How to compute the tilt angles per site per month? In the snippet below, I define what the "median day" per month is. I then calculate straight away what the tilt angle is for that median day.

days_in_months = c(31, 28, 31, 30, 31, 30, 31, 31, 30, 31, 30, 31)
#Now we want is to know what the median number of days 
midpoint_of_months =  ceiling(0.5*days_in_months)
#Now, to find the median day of each month as out of the day 
cumulative_days_months = cumsum(days_in_months)
median_days_of_months = vector(length = 12)
median_days_of_months[1] = midpoint_of_months[1]
for(i in 2:12)
{
  #We start with the previous month and then add to it to the median number
  #of days from the present month 
  median_days_of_months[i] = cumulative_days_months[i-1] + midpoint_of_months[i]
}

It's important to make clear that R computes trignometric functions using radians while so far we've been assuming that it's degrees.
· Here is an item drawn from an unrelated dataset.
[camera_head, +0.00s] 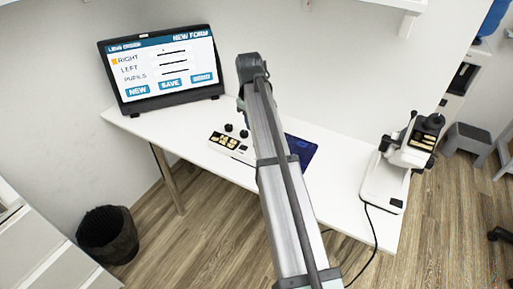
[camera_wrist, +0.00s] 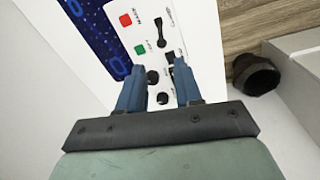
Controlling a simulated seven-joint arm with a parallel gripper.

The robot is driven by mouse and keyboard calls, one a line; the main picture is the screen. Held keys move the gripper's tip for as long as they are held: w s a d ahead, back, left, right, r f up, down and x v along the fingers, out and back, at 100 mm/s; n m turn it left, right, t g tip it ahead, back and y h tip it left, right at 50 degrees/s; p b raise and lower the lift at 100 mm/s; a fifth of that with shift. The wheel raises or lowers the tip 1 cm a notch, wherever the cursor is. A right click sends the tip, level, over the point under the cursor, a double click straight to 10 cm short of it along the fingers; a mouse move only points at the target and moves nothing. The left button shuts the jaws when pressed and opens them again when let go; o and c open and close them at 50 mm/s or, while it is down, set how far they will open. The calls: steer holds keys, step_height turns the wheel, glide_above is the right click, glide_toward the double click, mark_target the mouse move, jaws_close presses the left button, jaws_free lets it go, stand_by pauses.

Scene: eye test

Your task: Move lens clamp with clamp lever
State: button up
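The white lens instrument (camera_head: 382,186) stands at the right end of the desk. Dark parts on its head (camera_head: 428,130) are too small to tell which is the lens clamp or its clamp lever. A white control panel (camera_head: 225,148) with dark knobs lies mid-desk. I see nothing held. In the head view I cannot make out the fingers.
A monitor (camera_head: 160,65) stands at the desk's (camera_head: 345,165) back left. A dark blue mat (camera_head: 301,151) lies beside the panel, partly behind my arm. A cable (camera_head: 371,235) hangs off the front right. A black bin (camera_head: 107,234) stands on the floor, left. The desk before the instrument is clear.

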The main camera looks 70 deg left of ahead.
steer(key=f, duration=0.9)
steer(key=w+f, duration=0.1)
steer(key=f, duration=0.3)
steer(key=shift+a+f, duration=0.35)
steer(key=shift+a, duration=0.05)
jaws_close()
Below, I create a simple function which turns degrees into radians and then finally returns a monthly tilt angle for each of the Level 2 sub-divisions in Western Canada.

#Make a function that takes degrees and returns radians
deg_to_rad <- function(degrees)
{
  rads_to_return = degrees*pi/180
  return(rads_to_return)
}

#Defining the declination angles 
#Define the number of days per month 
days_in_months = c(31, 28, 31, 30, 31, 30, 31, 31, 30, 31, 30, 31)
#Now we want is to know what the median number of days 
midpoint_of_months =  ceiling(0.5*days_in_months)
#Now, to find the median day of each month as out of the day 
cumulative_days_months = cumsum(days_in_months)
median_days_of_months = vector(length = 12)
median_days_of_months[1] = midpoint_of_months[1]
for(i in 2:12)
{
  #We start with the previous month and then add to it to the median number
  #of days from the present month 
  median_days_of_months[i] = cumulative_days_months[i-1] + midpoint_of_months[i]
}

#Declination angles, change only by month
declinations_monthly = vector(length = 12)
for(i in 1:12)
{
  declinations_monthly[i] = deg_to_rad(-23.45*cos(deg_to_rad(0.986*(median_days_of_months[i]+10))))
}

#Now create a data.frame holding a monthly value of the optimal tilt angle
#for each site 

tilt_angles_western_canada = data.frame(ncol = 12, nrow = nrow(western_canada_coordinates))
for(i in 1:nrow(western_canada_coordinates))
{
  for(j in 1:12)
  {
    tilt_angles_western_canada[i,j] = deg_to_rad(western_canada_coordinates[i,2]) + declinations_monthly[j]
  }
}

Now with the monthly tilt angles, we can compute the tilted insolation/irradiance per site per month, this is called a "Plane of Array" (POA) irradiance, as discussed above. The code snippet below implements the straightforward equation I copied in the earlier part of this blog post. Note that we will leave out the consideration of "annual" values for now--for reasons that will eventually become obvious.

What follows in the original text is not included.